■ DIRECTIVE
Reproduce the data below in full and exclude every picture.

■ SOURCE DATA
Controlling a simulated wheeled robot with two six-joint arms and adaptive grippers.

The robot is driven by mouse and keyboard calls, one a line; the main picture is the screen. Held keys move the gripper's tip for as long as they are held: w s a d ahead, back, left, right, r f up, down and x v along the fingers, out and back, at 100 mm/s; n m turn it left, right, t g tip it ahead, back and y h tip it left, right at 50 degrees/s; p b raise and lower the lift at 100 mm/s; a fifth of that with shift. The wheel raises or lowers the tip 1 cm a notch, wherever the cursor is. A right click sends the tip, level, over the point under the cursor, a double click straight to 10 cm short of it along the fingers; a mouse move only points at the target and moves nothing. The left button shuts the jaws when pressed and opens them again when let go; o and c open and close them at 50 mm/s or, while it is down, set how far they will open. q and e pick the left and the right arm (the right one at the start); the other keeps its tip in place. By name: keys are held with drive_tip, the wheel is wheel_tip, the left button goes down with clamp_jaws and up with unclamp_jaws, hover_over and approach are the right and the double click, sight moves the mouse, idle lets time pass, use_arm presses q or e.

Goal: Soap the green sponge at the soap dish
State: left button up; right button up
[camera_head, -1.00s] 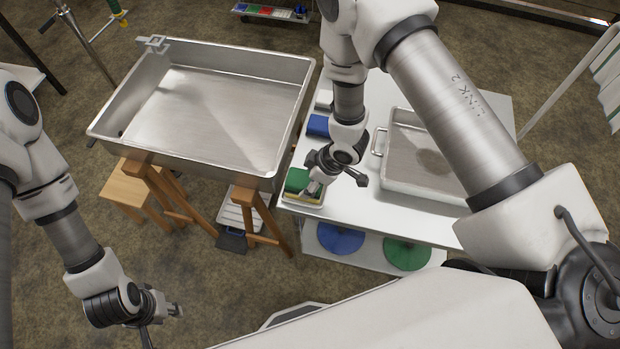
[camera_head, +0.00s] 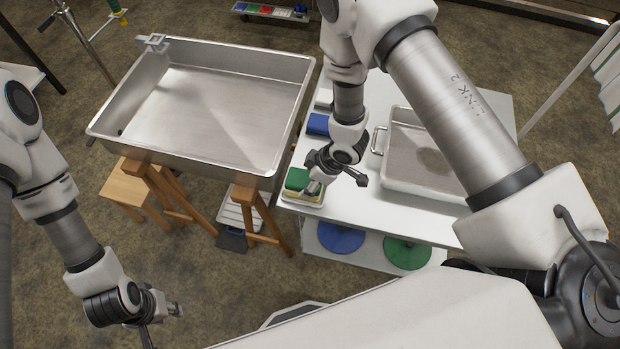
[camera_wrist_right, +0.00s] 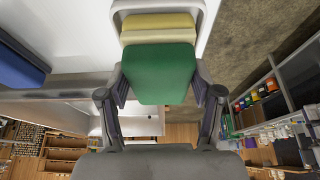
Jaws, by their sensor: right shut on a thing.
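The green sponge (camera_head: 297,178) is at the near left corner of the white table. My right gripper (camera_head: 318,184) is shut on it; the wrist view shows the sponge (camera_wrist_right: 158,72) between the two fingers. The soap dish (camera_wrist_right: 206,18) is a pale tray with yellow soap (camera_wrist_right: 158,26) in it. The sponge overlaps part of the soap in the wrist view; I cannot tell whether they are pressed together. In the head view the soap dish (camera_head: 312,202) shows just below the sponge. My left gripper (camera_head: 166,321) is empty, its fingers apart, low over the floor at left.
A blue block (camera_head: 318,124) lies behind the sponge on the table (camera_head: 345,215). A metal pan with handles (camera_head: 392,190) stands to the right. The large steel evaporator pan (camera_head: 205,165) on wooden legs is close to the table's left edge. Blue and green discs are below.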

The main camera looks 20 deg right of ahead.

■ RESULT OF THE TASK
Controlling a simulated wheeled robot with two six-joint arms and adaptive grippers.

The robot is driven by mouse and keyboard calls, one a line; the main picture is the screen. Held keys move the gripper's tip for as long as they are held: w s a d ahead, back, left, right, r f up, down and x v along the fingers, out and back, at 100 mm/s; n m turn it left, right, t g tip it ahead, back and y h tip it left, right at 50 degrees/s; p b raise and lower the lift at 100 mm/s; a fifth of that with shift. The wheel raises or lowers the tip 1 cm a notch, wherever the cursor is. A right click sends the tip, level, over the point under the cursor, a double click straight to 10 cm short of it along the fingers; a mouse move only points at the target and moves nothing. The left button shuts the jaws when pressed and opens them again when let go; o and c open and close them at 50 mm/s or, while it is down, set how far they will open. q and e pick the left and the right arm (the right one at the start); the other keeps its tip in place. By name: keys are held with drive_tip, the wheel is wheel_tip, the left button goes down with clamp_jaws and up with unclamp_jaws, hover_over and approach are the right and the double click, sight moves the mouse, idle lets time pass, use_arm presses q or e.

Goal: Soap the green sponge at the soap dish
State: left button up; right button up
[camera_head, -1.00s] 
[camera_head, +0.00s] 
[camera_wrist_right, +0.00s] 
Jaws, by their sensor: right shut on a thing.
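The green sponge (camera_head: 297,178) is at the near left corner of the white table. My right gripper (camera_head: 318,184) is shut on it; the wrist view shows the sponge (camera_wrist_right: 158,72) between the two fingers. The soap dish (camera_wrist_right: 206,18) is a pale tray with yellow soap (camera_wrist_right: 158,26) in it. The sponge overlaps part of the soap in the wrist view; I cannot tell whether they are pressed together. In the head view the soap dish (camera_head: 312,202) shows just below the sponge. My left gripper (camera_head: 166,321) is empty, its fingers apart, low over the floor at left.
A blue block (camera_head: 318,124) lies behind the sponge on the table (camera_head: 345,215). A metal pan with handles (camera_head: 392,190) stands to the right. The large steel evaporator pan (camera_head: 205,165) on wooden legs is close to the table's left edge. Blue and green discs are below.

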The main camera looks 20 deg right of ahead.

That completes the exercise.